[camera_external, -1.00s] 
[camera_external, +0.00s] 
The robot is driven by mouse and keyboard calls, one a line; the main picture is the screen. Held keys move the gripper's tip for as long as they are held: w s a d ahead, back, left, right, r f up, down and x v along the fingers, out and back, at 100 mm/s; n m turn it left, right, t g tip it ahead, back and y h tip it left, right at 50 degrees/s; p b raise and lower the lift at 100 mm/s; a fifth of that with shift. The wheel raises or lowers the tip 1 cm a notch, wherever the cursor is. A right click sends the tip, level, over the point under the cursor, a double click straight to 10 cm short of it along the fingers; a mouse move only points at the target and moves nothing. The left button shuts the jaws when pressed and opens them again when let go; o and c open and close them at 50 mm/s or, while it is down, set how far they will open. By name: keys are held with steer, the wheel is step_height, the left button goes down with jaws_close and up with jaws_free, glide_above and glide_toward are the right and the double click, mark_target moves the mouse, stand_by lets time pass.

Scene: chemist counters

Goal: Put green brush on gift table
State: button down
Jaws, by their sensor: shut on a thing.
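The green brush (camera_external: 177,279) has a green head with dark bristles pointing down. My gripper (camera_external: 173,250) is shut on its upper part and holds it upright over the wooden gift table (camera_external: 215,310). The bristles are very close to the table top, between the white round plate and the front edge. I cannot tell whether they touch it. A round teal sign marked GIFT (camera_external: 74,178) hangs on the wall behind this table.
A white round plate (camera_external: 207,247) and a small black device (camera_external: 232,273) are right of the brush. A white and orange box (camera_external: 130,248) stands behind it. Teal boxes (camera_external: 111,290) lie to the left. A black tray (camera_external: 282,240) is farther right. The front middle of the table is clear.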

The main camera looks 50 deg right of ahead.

> _DIRECTIONS_
Find every line containing the word "main", then give the total and nothing more.

> _THE REPLY_
2